Gallium-induced magnesium enrichment on grain boundary and the gallium effect on degradation of tensile properties of aluminum alloys

Abstract

By applying a controlled amount of gallium (3 mg or 5 mg) to double-notched samples, the effects of the gallium on the grain boundary chemistry and tensile properties of AA6061-T4 alloy were investigated. Commercial-purity aluminum AA1050 was used for comparison to determine whether alloying elements would correlate with Ga-induced embrittlement and to elucidate the physical reason that governed the occurrence of intergranular fracture in the AA6061 Al-Mg-Si alloy. The AA6061 and AA1050 samples wetted by 3 mg or 5 mg of Ga were held statically for 7 days before tensile tests were conducted. The 6061 Al-Mg-Si samples with gallium were fractured intergranularly. However, the Ga-treated AA1050 samples had a mixed fracture mode, showing better strength and ductility than the Ga-treated AA6061 alloy, independent of whether the samples had their longitudinal axis parallel or perpendicular to the rolling direction, or the holding temperatures before tensile tests.
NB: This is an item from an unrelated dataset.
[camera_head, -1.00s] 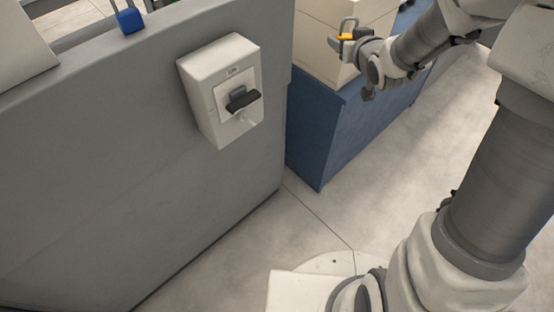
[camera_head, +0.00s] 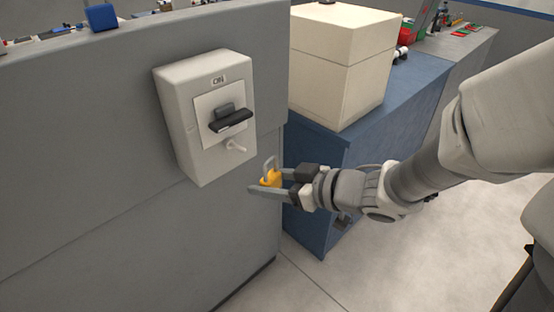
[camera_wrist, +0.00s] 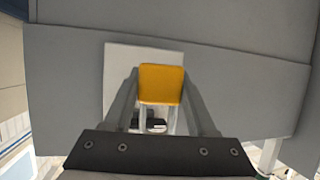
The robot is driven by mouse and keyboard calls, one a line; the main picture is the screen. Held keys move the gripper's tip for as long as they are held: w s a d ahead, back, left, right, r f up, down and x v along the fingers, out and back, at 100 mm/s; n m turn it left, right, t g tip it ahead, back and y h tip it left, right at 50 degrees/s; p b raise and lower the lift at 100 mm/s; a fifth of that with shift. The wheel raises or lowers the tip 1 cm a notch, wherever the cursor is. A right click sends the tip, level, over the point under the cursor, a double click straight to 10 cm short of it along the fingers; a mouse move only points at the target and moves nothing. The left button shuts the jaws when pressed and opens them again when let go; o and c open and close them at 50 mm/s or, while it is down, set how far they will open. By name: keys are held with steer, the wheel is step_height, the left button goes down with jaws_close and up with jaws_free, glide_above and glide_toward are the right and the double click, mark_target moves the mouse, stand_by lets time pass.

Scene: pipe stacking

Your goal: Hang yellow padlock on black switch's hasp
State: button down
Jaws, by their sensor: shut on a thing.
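The yellow padlock (camera_head: 271,179) has a grey shackle that points up. My gripper (camera_head: 268,184) is shut on its body, below and to the right of the switch box in the head view. In the wrist view the padlock (camera_wrist: 161,84) sits between the two fingers (camera_wrist: 160,92). The black switch handle (camera_head: 230,119) is on a white box (camera_head: 184,120) fixed to the grey panel. A small pale hasp (camera_head: 236,146) sticks out below the handle. The padlock is apart from the hasp. In the wrist view the dark handle (camera_wrist: 156,125) shows partly behind the padlock.
The grey panel (camera_head: 80,190) fills the left. A cream box (camera_head: 340,65) stands on a blue cabinet (camera_head: 400,110) behind my arm. Open floor (camera_head: 400,270) lies at the lower right.

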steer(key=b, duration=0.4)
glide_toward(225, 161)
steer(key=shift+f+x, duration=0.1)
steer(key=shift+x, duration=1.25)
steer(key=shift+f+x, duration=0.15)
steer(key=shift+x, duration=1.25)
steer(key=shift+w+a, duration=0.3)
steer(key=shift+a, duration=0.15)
Auger electron spectroscopy scanning the intergranular facets on fracture surfaces showed that the Auger peak-to-peak ratio IGa/IAl of 6061 samples was similar to that of 1050 samples, but the high intensity of Mg signal was detected from the intergranular fracture surface of the AA6061 alloy. Magnesium being induced by Ga to enrich on the grain boundary and free surface of the AA6061 alloy was confirmed. The intergranular embrittlement of the 6061 T4 Al-Mg-Si alloy wetted by small amount of Ga involves the combination of the following two effects: Ga metal on grain boundary embrittlement, and Ga-induced magnesium enrichment on grain boundary that further decreases the strength of the grain boundary.